The answer lies with a well-intentioned planning rule with some unintended consequences: setback rules. As shown in the following diagram, residential zoning rules typically require buildings to be constructed a certain minimum distance from the sides of the lot, with additional ‘recession planes’ to constrain the upper storeys.
These are ubiquitous in contemporary residential zoning codes for a good reason: They prevent people from ‘building out’ their neighbours’ sunlight and privacy. From the perspective of managing externalities, or ‘spillovers’, in cities, setback rules are pretty reasonable.
But the unintended negative consequence is a less efficient and attractive built form. As Montreal-based traffic engineer Urban Kchoze discusses, traditional perimeter blocks are built incrementally, as residential neighbourhoods transition to a higher-density form. If it’s not possible to build out to the site boundaries, this process can never happen:
[…] blocks such as this can be built progressively, they don’t need to spring up at once, building the blocs can be a matter of incremental development. But if that is true, then there must be transitional areas still around where we can see some buildings having been built up and some others haven’t. And indeed, looking at smaller cities, we can notice similarities between these blocs and blocs of smaller townhouses that are present in areas that were less central and less populated, and find areas where the two building forms coexist.
The bloc’s basic design is already present, but some buildings are older, smaller, with only 2 stories, whereas buildings on the main avenue are deeper and taller, yet they have the same width, so can be built on the same lotWhat this means is that it is very possible for areas to have begun full of attached single-family houses with 2 stories (or maybe even one, but they’re rare nowadays), only to be progressively built up, either by being replaced or by having floors added to existing buildings. Of course, this process didn’t need to come up all at once, which means that for a while, there would have been “pop-out” buildings taller than the rest, with walls built ready to welcome buildings of its own size later one.
So what is to be done? We can’t get rid of setback rules entirely, because they’re doing something useful, but keeping them in their current form isn’t a good idea either if we want a better city.
Last October, Greater Auckland reader Brendon Harre proposed legislating for a right to ‘reciprocal intensification’ that allows neighbours to choose to waive setback rules:
New Zealand should adopt a system where neighbours can reciprocally agree to drop the shade plane and set back restrictions along their common border. This reciprocal intensification right could be implemented as a national policy statement under the RMA, which local authorities would then be obligated to implement. So in the above diagrams, if there was a section to the north or south and if the two property owners agree, then they would both have the right to build up to their adjoining boundary – utilising the appropriate building code for firewalls etc.
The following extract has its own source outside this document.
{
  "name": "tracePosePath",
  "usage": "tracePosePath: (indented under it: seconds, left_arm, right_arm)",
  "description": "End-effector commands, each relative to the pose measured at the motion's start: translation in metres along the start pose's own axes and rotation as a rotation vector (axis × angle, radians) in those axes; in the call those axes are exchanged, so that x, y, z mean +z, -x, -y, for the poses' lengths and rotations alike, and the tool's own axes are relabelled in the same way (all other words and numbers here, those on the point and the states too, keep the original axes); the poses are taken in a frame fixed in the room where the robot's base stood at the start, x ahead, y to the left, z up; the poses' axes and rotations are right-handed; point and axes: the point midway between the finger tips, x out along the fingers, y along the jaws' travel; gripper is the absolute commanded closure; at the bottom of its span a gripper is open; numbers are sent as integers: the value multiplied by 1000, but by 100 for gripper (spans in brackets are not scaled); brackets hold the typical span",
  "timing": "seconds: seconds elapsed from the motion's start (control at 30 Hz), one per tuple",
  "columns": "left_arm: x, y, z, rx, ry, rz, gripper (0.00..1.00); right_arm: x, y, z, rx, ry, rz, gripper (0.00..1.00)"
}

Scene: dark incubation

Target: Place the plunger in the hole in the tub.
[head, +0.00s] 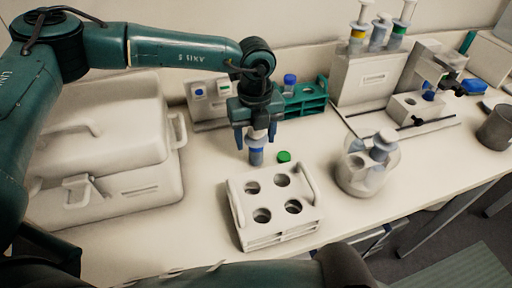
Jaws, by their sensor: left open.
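My left gripper (256,136) points straight down over the table in the middle of the view, with its fingers apart. A round whitish tub (362,180) stands to the right on the table. A pale plunger-like piece with a light cap (383,148) stands at the tub's top; how deep it sits is unclear. Several other plunger-like pieces (357,32) stand upright in a tall light box at the back. My right gripper is not in view.
A white rack with round holes (240,218) stands in front of the gripper. A green cap (284,157) lies behind it. A teal rack (305,100) is at the back. A large pale case (110,150) fills the left. The table is clear between rack and tub.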

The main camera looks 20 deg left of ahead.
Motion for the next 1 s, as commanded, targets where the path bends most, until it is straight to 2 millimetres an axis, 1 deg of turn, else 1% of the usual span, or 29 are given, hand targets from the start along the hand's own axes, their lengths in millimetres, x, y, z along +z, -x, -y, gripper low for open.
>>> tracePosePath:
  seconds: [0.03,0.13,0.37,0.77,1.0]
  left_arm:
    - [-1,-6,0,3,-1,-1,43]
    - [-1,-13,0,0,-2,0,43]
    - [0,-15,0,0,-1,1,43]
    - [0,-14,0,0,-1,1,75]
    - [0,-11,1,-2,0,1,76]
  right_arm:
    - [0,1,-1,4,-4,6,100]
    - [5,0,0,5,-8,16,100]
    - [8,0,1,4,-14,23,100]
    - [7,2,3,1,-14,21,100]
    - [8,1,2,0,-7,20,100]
If other adjoining neighbours disagreed, then on those boundaries the standard setback and shade plane rules would apply.
Of course there would be many property owners who wouldn’t want their neighbour to build right up to their boundary. But some would see the advantage in co-operating, so they have the option of adding a granny flat or redeveloping their entire site. Making this reciprocal intensification right a choice eliminates the major criticism of up-zoning. Being, up-zoning dictates an exchange of a neighbour’s access to sun, views and privacy for the opportunity to intensify. Some property owners believe they will be worse off if this exchange is codified into the zoning map.
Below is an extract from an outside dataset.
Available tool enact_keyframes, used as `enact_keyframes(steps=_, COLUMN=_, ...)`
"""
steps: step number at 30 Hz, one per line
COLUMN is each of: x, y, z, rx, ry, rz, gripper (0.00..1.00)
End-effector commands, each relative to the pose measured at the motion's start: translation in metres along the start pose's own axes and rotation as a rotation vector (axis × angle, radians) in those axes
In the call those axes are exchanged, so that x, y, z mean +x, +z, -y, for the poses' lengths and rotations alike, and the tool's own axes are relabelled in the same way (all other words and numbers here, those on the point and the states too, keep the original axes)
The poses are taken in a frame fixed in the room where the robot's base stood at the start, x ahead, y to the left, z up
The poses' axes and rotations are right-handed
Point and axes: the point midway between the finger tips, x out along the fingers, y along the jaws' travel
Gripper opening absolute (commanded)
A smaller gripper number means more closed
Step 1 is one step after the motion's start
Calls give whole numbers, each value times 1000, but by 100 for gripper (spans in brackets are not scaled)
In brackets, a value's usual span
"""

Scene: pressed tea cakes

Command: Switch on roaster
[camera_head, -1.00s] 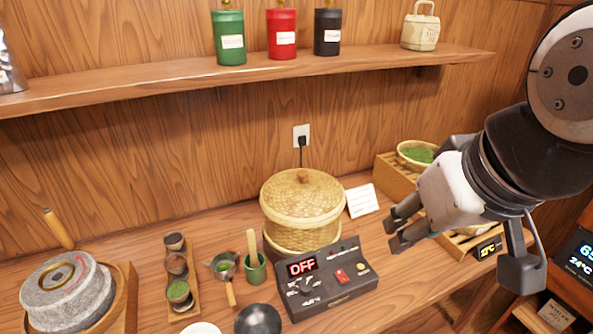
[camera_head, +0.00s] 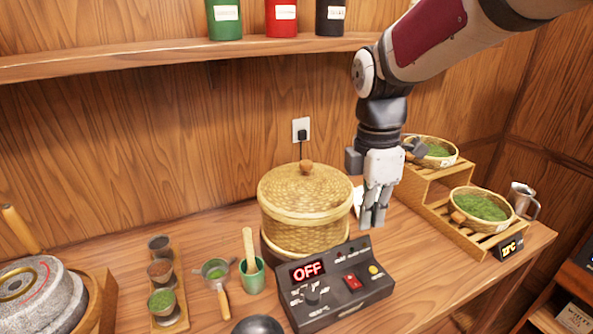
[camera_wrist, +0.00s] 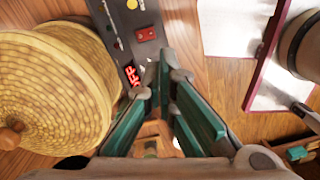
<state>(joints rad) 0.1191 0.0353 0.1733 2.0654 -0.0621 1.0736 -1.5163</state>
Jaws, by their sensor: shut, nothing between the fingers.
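The roaster's control box (camera_head: 330,308) sits on the counter in front of the lidded woven basket (camera_head: 303,225). Its display (camera_head: 308,271) reads OFF. It has a red switch (camera_head: 352,282), a yellow button (camera_head: 376,271) and a dark knob (camera_head: 312,297). My gripper (camera_head: 373,222) points down, right of the basket and behind the box's right end, apart from the switch. It is shut and empty. In the wrist view the red switch (camera_wrist: 146,34) and the OFF display (camera_wrist: 132,74) lie beyond my fingertips (camera_wrist: 157,78).
A stepped wooden rack (camera_head: 455,225) with leaf baskets stands right of my gripper. A stone mill (camera_head: 38,290) is at far left. A shelf (camera_head: 180,53) runs above. The counter right of the box is clear.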

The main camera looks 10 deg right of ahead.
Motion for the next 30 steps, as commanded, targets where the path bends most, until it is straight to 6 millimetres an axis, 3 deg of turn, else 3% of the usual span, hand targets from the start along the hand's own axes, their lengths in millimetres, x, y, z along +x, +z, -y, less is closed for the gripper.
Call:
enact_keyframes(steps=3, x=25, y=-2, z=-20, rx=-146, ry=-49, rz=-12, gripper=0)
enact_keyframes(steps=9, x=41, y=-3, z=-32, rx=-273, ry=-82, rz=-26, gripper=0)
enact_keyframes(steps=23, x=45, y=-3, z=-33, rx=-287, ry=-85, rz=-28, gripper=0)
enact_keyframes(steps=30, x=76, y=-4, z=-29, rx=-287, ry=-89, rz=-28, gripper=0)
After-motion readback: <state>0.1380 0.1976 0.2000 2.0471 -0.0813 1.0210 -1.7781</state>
If reciprocal intensification rights were spread across a large enough area, then this would give the opportunity for a lot of intensification – in the form of duplexes if two neighbours agree and European style terrace housing if many neighbours agree.
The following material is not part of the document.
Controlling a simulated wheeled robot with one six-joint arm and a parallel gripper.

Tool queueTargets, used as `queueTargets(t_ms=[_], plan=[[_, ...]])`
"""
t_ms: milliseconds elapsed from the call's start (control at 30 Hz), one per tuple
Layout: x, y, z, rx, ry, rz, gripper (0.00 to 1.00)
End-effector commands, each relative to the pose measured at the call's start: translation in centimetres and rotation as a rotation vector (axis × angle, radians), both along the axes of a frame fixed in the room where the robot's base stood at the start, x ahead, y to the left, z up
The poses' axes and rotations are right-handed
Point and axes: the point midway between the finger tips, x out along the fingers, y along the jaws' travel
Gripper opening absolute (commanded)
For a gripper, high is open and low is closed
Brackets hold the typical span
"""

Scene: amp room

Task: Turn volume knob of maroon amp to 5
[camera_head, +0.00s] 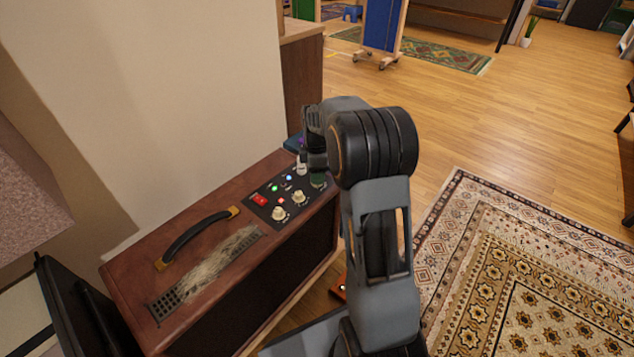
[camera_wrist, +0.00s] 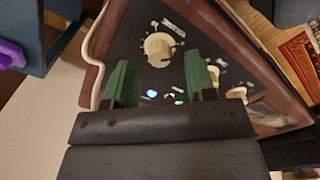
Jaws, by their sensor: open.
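The maroon amp (camera_head: 190,245) stands beside the wall, with a black control panel (camera_head: 262,190) on its top at the far end. Cream knobs (camera_head: 278,213) and (camera_head: 298,196) show on the panel; I cannot read which one is volume. My gripper (camera_head: 310,172) is over the panel's far end, by another pale knob (camera_head: 301,168). In the wrist view my gripper (camera_wrist: 160,76) has its green fingers apart and empty. A cream knob (camera_wrist: 158,47) lies beyond the gap between the tips. Another knob (camera_wrist: 237,93) is to the right of the right finger.
The panel has a red switch (camera_head: 259,200) and several small lights. A black handle (camera_head: 196,238) rises from the amp's top. The wall (camera_head: 170,90) is close on the left. A patterned rug (camera_head: 530,270) and open wood floor lie to the right.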

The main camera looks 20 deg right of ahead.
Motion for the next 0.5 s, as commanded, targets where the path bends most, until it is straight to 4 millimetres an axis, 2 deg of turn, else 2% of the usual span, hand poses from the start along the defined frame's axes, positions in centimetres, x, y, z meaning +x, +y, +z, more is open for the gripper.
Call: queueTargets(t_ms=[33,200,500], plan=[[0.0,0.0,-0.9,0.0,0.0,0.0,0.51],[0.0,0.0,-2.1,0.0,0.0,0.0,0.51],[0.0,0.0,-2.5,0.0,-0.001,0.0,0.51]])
Brendon’s proposal would effectively legalise the incremental development of perimeter block housing in New Zealand cities. While it wouldn’t guarantee that we’d get a better result, it would establish an option for waiving setback rules and building out to the site boundary.
So I’m happy to report that the Resource Law Amendment Act 2017, which was passed into law back in April, implements a version of Brendon’s ‘reciprocal intensification’ proposal. Section 87BA of the RLAA states that:
Boundary activities approved by neighbours on infringed boundaries are permitted activities
(1) A boundary activity is a permitted activity if—
(a) the person proposing to undertake the activity provides to the consent authority—
(i) a description of the activity; and
(ii) a plan (drawn to scale) of the site at which the activity is to occur, showing the height, shape, and location on the site of the proposed activity; and
(iii) the full name and address of each owner of the site; and
(iv) the full name and address of each owner of an allotment with an infringed boundary; and
(b) each owner of an allotment with an infringed boundary—
(i) gives written approval for the activity; and
(ii) signs the plan referred to in paragraph (a)(ii); and
(c) the consent authority notifies the person proposing to undertake the activity that the activity is a permitted activity.
For those of you (like me!) who find legal language difficult to interpret, the summary is: If your neighbour signs off on your plans to build out to the boundary, the council has to approve them, regardless of what it says in the planning rulebook.
Of course, as written, this doesn’t exactly provide for reciprocal intensification – ie your neighbour has no guarantee that you will approve their plans at a later date. But according to a lawyer friend, that can be addressed by placing a covenant on the property title that requires the owner of each property to approve their neighbour’s plans.
Overall, this a really useful law change that addresses one of the thorniest problems in urban planning. In an Act that is composed of a range of tweaks and fixes to a bewildering range of bureaucratic processes, this is a simple change that offers significant potential to make development easier and to get a better built form. It definitely deserves wider notice than it’s gotten to date.
What do you think of the idea of legalising perimeter block housing in New Zealand?